In mid-November 2017, I spent several days in Pyongyang talking to DPRK foreign ministry officials about the prospects of war between North Korea and the United States. These were sobering discussions. All of my interlocutors made it clear that while North Korea does not want war, it will not hide from it either. These officials feared that the US was already trying to shape the battlefield for a military operation against the North, and that South Koreans do not seem to have grasped the reality that the Trump administration is set on a course for preventive war. However, Pyongyang is extremely serious about this scenario and is not bluffing when it says that “only one question remains: when will war break out?” In this respect, our counterparts emphasized that “our soldiers have long been sleeping without removing their boots.”

To Freeze or Not to Freeze?

During my visit, I heard nothing to suggest that North Korea is prepared, at this time, to be the first to accept the Russian and Chinese proposal for a freeze on its missile and nuclear tests in return for American agreement to freeze its joint military exercises with South Korea. The North Koreans insisted their sovereignty be respected and rejected any preconditions.

Although my North Korean interlocutors acknowledged that the Korean Peninsula was sliding toward war, they reaffirmed the country’s commitment to achieving nuclear parity with the United States. Moreover, according to experts from the DPRK Foreign Ministry’s Institute for Disarmament and Peace, the United States is not just expanding the scale of regular and irregular military exercises along North Korea’s perimeter, but also introducing fundamentally new elements designed to achieve specific operational goals in the event of a large-scale conflict between North Korea and the United States.

The Pentagon is Preparing for War

Indeed, North Koreans see the US-ROK exercises as anything but routine; to the contrary, there was a sense among them that the Pentagon has launched the contact reconnaissance phase of a military operation it is planning to undertake on the peninsula. They noted  that the geographical features of the Korean Peninsula provide no opportunity for the gradual, methodical buildup of troops to create a superior strike force—as was the case before the US attacked Iraq—and that North Korea would immediately notice such actions and naturally regard them as a casus belli. In their eyes, the Pentagon is rehearsing elements of a coordinated military operation one step at a time. The three aircraft carrier strike groups that are operating in Korea’s East Sea, as well as many other operations, were not just a show of force.

The same is true, they argued, about the latest US-South Korean air exercise Vigilant Ace, which involved 230 aircraft and a large number of varied types of stealth aircraft. The deployment for the first time of so many stealth airplanes looks especially ominous from the North Korean perspective against the backdrop of recent US-ROK exercises practicing decapitation strikes against Kim Jong Un in a first strike using ground, naval, air and special operations forces. These, and many other new elements that have appeared in drills over the past several months, have elicited growing concern that different elements of a combined arms operation against North Korea are being methodically rehearsed and that “zero hour,” as they put it, is not too far away.

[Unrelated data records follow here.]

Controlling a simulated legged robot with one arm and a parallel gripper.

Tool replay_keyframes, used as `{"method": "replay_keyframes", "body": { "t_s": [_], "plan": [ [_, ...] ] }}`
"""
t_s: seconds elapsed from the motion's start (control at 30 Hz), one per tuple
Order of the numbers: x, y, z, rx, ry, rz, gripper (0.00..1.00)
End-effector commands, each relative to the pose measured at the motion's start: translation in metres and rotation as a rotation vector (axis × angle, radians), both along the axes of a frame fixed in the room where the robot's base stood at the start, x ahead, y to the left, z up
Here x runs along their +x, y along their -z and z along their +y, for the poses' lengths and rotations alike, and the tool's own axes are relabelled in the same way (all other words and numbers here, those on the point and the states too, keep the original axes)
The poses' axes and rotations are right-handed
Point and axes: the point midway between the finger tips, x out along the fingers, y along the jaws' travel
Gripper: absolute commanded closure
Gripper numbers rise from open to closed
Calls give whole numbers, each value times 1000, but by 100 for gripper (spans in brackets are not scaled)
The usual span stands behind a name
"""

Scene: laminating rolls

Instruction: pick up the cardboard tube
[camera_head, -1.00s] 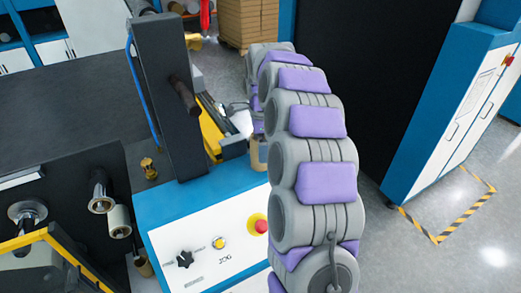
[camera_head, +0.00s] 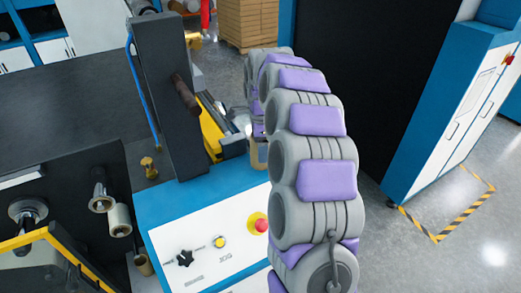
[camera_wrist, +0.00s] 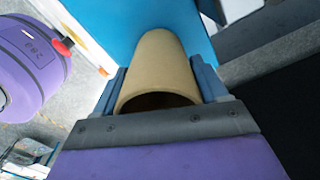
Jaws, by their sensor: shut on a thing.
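The cardboard tube (camera_wrist: 163,72) is tan and hollow, with its dark open end facing the camera in the wrist view. My gripper (camera_wrist: 158,62) is shut on it, with one blue finger along each side. The tube's far end lies against or in front of a blue surface; I cannot tell whether it touches. In the head view, a small tan part (camera_head: 260,155), likely the tube, shows beside my arm above the machine's blue edge. My arm hides most of the gripper there.
A machine with a white control panel (camera_head: 205,245), a red button (camera_head: 258,222) and a dark post (camera_head: 168,95) stands at left. A blue and white cabinet (camera_head: 445,110) stands at right. Stacked boxes (camera_head: 248,22) are at the back.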

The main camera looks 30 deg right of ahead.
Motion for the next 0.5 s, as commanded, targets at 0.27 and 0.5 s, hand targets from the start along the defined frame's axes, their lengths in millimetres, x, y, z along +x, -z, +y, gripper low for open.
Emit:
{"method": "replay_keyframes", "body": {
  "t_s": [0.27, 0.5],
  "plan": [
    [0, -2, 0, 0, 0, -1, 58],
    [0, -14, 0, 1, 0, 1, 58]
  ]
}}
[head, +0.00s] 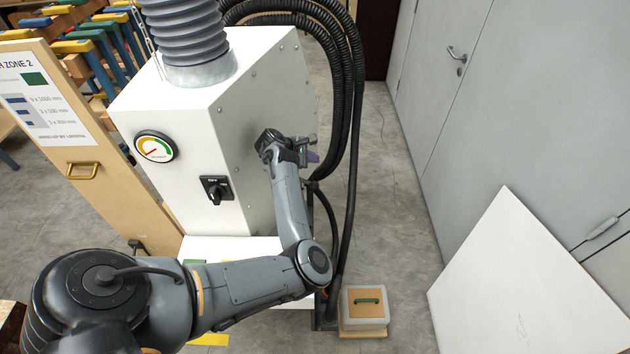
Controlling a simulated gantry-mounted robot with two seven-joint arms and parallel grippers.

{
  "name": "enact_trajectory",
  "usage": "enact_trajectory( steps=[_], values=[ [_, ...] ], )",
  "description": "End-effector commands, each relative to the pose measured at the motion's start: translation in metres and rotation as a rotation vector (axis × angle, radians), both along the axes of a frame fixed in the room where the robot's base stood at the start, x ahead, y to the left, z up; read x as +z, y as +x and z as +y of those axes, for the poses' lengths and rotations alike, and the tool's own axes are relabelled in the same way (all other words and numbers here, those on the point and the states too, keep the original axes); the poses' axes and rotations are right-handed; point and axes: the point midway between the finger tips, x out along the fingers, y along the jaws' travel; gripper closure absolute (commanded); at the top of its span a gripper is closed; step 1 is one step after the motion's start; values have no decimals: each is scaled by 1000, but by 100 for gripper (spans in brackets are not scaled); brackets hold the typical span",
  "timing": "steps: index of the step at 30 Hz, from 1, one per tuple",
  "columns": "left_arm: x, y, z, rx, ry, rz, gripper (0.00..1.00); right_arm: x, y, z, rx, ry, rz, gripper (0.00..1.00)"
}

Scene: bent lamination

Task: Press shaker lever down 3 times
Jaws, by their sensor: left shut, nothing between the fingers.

The North Korean-South Korean Perception Gap

In my conversations in Pyongyang, senior North Korean Foreign Ministry officials did not conceal their surprise that Seoul failed to see the huge gap in threat perceptions between American and South Korean societies. The North Koreans see growing signs, reflecting President Donald Trump’s “America First” principle, that the United States is prepared to accept the terrible loss of lives that would result from a large-scale military conflict with North Korea. In contrast, South Korean public opinion continues to believe that president Trump would never start a war in Korea—and that the tension, crisis-like atmosphere, and belligerent rhetoric are all posturing.